Dataset records
# # # # # # #

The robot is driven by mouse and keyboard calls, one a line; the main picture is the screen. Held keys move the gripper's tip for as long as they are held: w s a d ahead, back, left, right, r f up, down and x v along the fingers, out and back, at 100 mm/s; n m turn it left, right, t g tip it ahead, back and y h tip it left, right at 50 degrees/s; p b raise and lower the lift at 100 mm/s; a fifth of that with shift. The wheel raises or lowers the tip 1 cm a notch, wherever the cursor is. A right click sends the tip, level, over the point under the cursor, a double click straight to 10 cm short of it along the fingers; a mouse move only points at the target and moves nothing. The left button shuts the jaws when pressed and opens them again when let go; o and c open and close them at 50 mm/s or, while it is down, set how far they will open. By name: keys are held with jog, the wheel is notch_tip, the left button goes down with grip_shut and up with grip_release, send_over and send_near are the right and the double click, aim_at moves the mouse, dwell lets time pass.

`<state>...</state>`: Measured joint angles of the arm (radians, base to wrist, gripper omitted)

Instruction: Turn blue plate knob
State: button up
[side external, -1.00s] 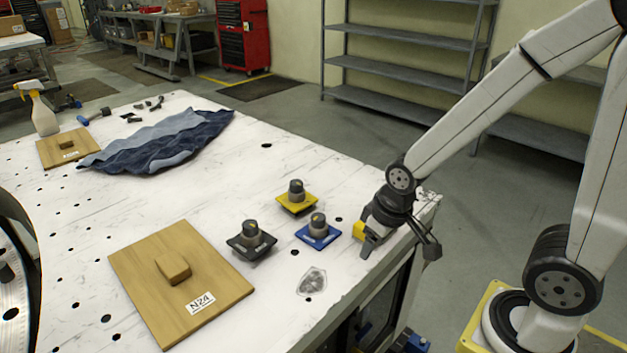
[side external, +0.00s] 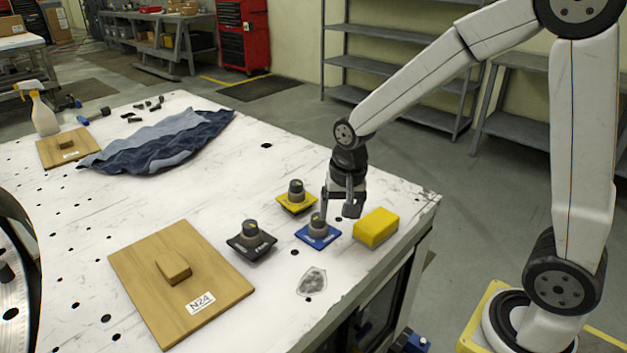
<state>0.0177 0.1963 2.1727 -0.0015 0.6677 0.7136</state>
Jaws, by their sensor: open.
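The blue plate (side external: 310,239) lies on the white table, with a dark grey knob (side external: 318,222) standing on it. My gripper (side external: 338,215) points down with its fingers apart, just above and to the right of the knob. One finger appears beside or behind the knob; I cannot tell whether it touches. The other finger is to the right, over the plate's right side. Nothing is held between the fingers.
A yellow plate with a knob (side external: 291,206) is close behind, and a black plate with a knob (side external: 243,246) is to the left. A yellow block (side external: 376,228) lies at the right. A wooden board (side external: 150,290) is in front left. A blue cloth (side external: 160,145) lies farther back.

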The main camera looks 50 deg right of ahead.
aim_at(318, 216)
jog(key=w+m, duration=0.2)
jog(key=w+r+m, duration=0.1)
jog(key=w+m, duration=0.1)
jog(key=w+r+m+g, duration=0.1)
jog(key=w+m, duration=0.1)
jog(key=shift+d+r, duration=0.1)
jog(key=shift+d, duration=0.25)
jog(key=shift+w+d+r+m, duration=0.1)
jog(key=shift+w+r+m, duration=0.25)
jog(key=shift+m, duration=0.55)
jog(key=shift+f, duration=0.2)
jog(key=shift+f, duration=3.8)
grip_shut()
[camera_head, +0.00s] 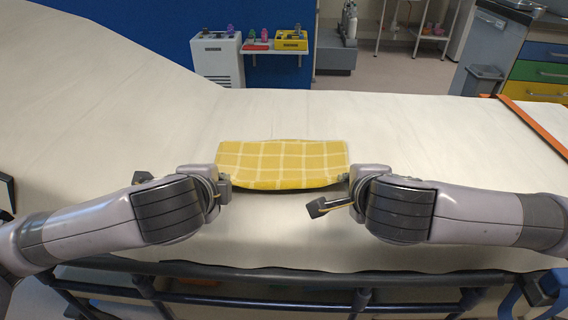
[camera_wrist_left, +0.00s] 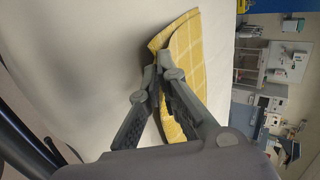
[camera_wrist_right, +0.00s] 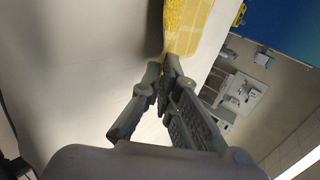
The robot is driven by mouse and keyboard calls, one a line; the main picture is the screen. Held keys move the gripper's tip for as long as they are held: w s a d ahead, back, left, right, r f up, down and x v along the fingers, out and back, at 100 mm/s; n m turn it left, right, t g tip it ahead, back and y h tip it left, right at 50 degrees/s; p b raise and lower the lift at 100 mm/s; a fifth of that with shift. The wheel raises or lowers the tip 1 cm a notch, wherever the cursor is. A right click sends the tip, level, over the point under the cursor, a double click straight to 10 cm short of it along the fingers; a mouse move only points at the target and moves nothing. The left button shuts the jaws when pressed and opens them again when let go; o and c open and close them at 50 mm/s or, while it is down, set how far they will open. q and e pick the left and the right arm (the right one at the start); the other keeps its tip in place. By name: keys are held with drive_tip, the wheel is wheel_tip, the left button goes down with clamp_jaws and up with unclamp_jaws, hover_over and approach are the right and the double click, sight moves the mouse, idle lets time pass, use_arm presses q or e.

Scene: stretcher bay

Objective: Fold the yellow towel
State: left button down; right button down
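The yellow towel (camera_head: 282,163) with a pale check pattern lies across the middle of the white stretcher sheet. Its near edge sags between my two grippers, slightly lifted, with a shadow below. My left gripper (camera_head: 226,184) is at the near left corner. In the left wrist view its fingertips (camera_wrist_left: 155,78) close together on the towel edge (camera_wrist_left: 186,50). My right gripper (camera_head: 345,183) is at the near right corner. In the right wrist view its fingertips (camera_wrist_right: 167,72) meet at the towel's corner (camera_wrist_right: 185,28). The towel's underside is mostly hidden.
The stretcher sheet (camera_head: 130,120) is bare around the towel. A dark side rail (camera_head: 230,295) runs along the near edge. An orange-edged board (camera_head: 540,122) lies at the right. A shelf with a yellow bin (camera_head: 291,40) stands beyond the stretcher.

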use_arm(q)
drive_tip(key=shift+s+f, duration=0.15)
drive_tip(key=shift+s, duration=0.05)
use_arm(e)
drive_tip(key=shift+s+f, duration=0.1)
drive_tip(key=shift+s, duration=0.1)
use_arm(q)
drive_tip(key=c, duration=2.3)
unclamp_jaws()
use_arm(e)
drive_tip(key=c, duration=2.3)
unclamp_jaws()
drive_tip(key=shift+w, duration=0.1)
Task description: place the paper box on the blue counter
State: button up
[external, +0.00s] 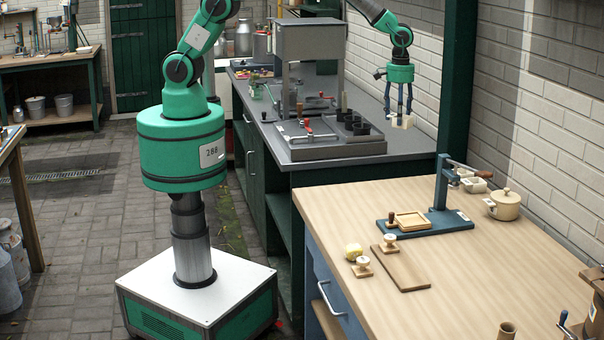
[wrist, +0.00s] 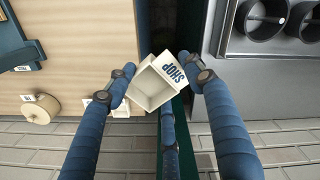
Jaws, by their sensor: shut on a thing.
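My gripper (external: 402,121) is raised near the brick wall. It is shut on the paper box (external: 400,122), a small cream, open-topped box. In the wrist view the paper box (wrist: 153,84) sits tilted between the fingertips, with "SHOP" on one side, and its inside looks empty. The counter with a blue front (external: 322,262) and a pale wooden top (external: 336,204) stands at the right. In the wrist view the box is over the gap between this wooden top (wrist: 70,48) and the grey counter.
The grey counter (external: 310,172) holds a machine with dark cups (external: 353,122). A green post (external: 455,100) stands between the gripper and the wooden top.

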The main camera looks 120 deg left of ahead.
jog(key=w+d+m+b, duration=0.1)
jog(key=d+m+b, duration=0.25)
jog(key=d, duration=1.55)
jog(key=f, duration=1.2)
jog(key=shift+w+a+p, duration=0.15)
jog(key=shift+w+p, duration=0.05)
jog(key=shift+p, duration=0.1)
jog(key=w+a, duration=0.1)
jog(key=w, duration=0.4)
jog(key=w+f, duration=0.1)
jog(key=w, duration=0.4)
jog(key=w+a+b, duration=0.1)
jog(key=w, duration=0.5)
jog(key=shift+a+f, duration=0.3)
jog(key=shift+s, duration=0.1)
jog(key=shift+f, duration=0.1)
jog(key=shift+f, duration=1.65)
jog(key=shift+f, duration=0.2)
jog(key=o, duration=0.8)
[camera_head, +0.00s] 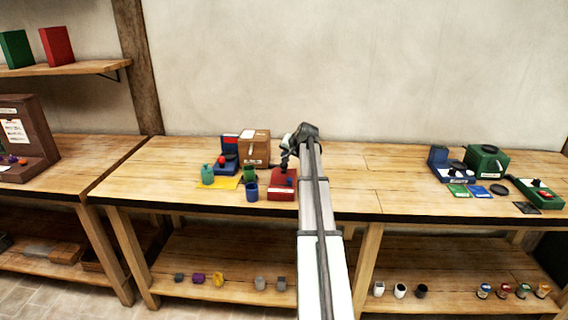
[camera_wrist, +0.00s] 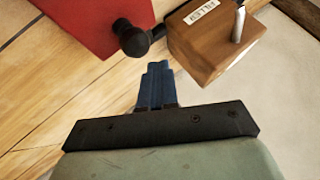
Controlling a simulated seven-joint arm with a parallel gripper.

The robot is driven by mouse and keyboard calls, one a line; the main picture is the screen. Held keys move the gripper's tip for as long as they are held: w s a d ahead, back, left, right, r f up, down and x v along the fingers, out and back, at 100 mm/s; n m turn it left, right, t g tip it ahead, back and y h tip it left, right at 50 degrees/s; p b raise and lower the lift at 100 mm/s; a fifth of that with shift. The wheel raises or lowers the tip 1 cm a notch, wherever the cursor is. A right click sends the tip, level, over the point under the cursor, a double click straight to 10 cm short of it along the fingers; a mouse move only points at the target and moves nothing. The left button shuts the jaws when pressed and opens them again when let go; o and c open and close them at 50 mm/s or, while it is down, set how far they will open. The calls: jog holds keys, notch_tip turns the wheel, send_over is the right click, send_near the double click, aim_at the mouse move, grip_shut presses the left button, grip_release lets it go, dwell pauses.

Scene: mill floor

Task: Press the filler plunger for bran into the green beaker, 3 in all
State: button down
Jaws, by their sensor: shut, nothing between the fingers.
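A brown wooden filler box (camera_head: 256,147) with a white label stands on the middle bench. It also shows in the wrist view (camera_wrist: 205,45), with a metal rod (camera_wrist: 239,22) at its side. A green beaker (camera_head: 249,174) stands in front of the brown box. It is not visible in the wrist view. My gripper (camera_wrist: 155,70) is shut and empty, with its blue fingers together. Its tips are below the brown box and a black knob in the wrist view, apparently touching neither. In the head view my arm hides part of this area.
A red box (camera_head: 281,190) with a black knob (camera_wrist: 133,39) stands close by.

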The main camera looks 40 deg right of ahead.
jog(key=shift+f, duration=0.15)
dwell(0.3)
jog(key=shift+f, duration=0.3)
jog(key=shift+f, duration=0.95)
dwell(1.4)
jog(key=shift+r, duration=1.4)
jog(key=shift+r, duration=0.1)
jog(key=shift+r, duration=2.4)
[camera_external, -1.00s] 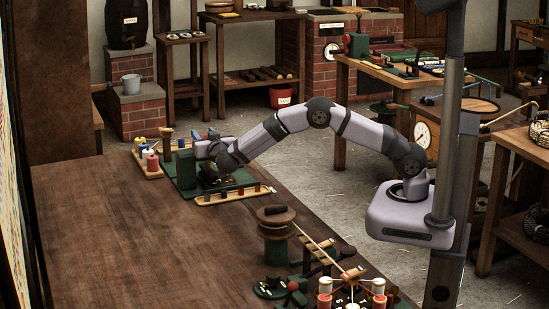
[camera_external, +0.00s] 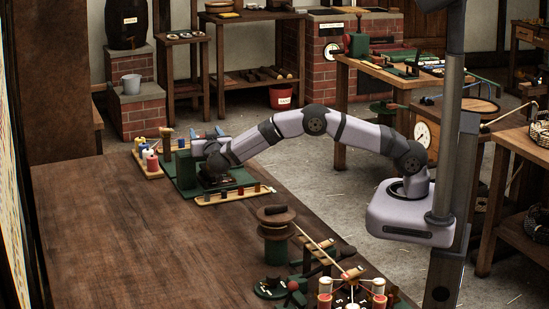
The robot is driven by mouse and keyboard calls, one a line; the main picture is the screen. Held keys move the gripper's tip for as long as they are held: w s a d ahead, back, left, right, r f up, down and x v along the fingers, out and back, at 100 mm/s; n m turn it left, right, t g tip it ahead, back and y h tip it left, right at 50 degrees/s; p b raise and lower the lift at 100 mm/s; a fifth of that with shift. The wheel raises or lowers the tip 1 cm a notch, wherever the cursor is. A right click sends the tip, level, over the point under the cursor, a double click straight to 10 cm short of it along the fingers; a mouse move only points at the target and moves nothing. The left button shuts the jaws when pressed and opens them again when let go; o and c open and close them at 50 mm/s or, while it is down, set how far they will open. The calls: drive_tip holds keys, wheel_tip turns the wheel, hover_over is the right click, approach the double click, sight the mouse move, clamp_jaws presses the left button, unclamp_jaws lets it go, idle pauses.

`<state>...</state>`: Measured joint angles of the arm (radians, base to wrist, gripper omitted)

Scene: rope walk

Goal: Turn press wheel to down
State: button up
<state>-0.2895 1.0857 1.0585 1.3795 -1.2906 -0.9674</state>
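A green press-like device (camera_external: 184,168) stands on a green base (camera_external: 188,193) at the far end of the long wooden table. My gripper (camera_external: 200,146) is at this device, close against its upper right side. My wrist and the gripper cover much of it. I cannot make out the press wheel or which way it is turned. The fingers are too small and hidden to tell whether they are open, shut or touching anything.
A tray of coloured spools (camera_external: 151,162) lies just left of the device. A pale strip with small pegs (camera_external: 235,196) lies in front of it. A dark round-topped stand (camera_external: 276,222) and other small apparatus fill the table's near right. The table's left half (camera_external: 120,230) is clear.

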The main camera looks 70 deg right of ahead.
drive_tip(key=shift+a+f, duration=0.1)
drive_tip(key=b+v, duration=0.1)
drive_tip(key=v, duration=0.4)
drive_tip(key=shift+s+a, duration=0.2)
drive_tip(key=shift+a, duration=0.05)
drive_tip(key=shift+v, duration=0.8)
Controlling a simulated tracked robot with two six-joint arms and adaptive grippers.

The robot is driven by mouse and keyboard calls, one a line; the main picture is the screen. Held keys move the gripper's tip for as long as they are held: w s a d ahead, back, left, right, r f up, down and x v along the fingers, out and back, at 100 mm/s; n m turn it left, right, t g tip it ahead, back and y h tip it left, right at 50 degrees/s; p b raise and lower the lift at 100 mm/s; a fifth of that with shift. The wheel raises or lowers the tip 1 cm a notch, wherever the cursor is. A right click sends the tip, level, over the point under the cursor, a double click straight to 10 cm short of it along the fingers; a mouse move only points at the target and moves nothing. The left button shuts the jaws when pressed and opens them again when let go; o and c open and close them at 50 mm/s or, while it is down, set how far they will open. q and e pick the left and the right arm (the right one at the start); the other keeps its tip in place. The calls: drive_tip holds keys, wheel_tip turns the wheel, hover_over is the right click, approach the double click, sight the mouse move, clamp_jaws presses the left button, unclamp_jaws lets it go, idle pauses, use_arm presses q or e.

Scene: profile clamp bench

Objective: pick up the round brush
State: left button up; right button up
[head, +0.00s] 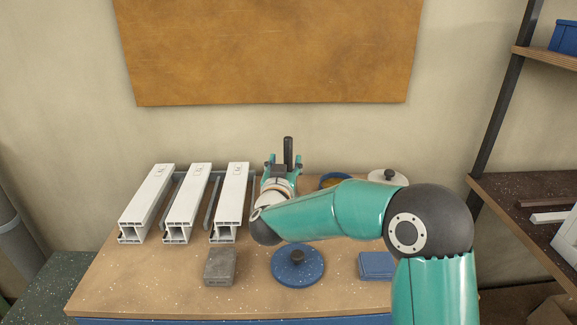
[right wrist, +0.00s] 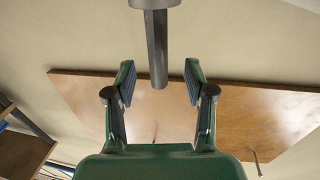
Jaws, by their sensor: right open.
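A dark upright rod (head: 288,150), apparently the handle of the round brush, stands at the back of the bench. Its foot is hidden by my right gripper. In the right wrist view the dark grey rod (right wrist: 157,45) runs from a wider grey round part at the top edge. My right gripper (head: 285,162) is open at the rod. In the right wrist view its fingers (right wrist: 159,75) show on either side of the rod's end, with a gap on both sides. My left gripper is not in view.
White profiles (head: 185,195) lie left of the gripper. A grey block (head: 220,267), a blue knobbed disc (head: 297,270) and a blue box (head: 376,265) lie in front. A blue round dish (head: 334,180) and a white knobbed lid (head: 388,177) sit behind my right arm. A brown board (head: 270,50) hangs behind.

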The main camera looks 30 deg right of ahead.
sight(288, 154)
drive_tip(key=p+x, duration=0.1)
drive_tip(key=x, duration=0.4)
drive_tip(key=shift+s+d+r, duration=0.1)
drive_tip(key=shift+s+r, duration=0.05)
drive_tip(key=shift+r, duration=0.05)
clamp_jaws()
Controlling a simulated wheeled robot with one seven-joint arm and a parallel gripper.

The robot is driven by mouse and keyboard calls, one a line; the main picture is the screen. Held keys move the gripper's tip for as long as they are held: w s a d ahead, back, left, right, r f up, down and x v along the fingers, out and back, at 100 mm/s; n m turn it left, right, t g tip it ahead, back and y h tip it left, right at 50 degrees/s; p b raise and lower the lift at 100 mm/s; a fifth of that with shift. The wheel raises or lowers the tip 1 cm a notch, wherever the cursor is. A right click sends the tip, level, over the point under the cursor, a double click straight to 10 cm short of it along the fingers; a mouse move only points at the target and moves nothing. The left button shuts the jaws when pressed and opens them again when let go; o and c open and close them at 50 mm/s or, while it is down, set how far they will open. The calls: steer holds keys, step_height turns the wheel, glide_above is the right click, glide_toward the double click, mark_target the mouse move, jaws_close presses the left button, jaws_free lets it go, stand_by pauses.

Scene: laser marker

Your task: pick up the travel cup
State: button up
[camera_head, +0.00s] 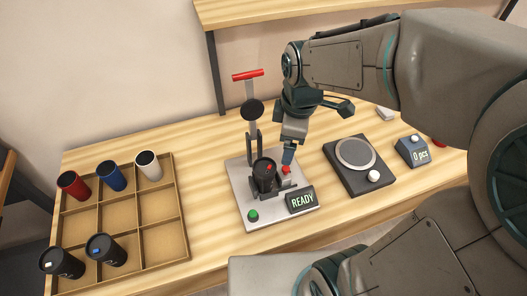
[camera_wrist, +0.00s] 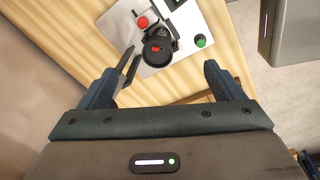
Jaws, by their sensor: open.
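A black travel cup (camera_head: 264,178) with a red tab on its lid stands in the fixture of the marking machine (camera_head: 248,208). In the wrist view the same cup (camera_wrist: 157,52) shows from above, just beyond the fingertips and between their lines. My gripper (camera_head: 288,158) is open and empty, above and to the right of the cup in the head view. Its two fingers (camera_wrist: 168,72) are spread wide in the wrist view. I see no contact with the cup, and its lower part is hidden by the fixture.
A divided tray (camera_head: 182,212) at left holds red, blue and white cups and two black lidded cups. The machine has a raised red-handled lever (camera_head: 248,75), a READY display (camera_head: 301,200) and red and green buttons. A scale (camera_head: 356,160) and counter (camera_head: 412,152) stand right.

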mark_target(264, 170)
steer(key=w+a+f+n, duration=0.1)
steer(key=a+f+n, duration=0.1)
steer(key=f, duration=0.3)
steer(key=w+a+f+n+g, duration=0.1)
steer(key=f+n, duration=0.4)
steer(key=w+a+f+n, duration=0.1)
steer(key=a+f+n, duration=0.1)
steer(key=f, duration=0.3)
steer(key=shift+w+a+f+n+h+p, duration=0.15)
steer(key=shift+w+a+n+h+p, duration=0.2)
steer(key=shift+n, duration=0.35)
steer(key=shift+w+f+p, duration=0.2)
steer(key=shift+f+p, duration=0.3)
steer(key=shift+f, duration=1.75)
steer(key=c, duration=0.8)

# # # # # # #

* **The task**
Both the line with "The main camera looks 70 deg right of ahead." and the line with "Controlling a simulated tracked" belong in the answer; write them out exactly, with every line between.

* **Correct response**
The main camera looks 70 deg right of ahead.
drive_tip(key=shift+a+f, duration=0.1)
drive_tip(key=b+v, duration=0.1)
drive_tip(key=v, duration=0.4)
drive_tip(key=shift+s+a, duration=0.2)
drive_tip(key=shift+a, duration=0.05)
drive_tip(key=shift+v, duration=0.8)
Controlling a simulated tracked robot with two six-joint arms and adaptive grippers.

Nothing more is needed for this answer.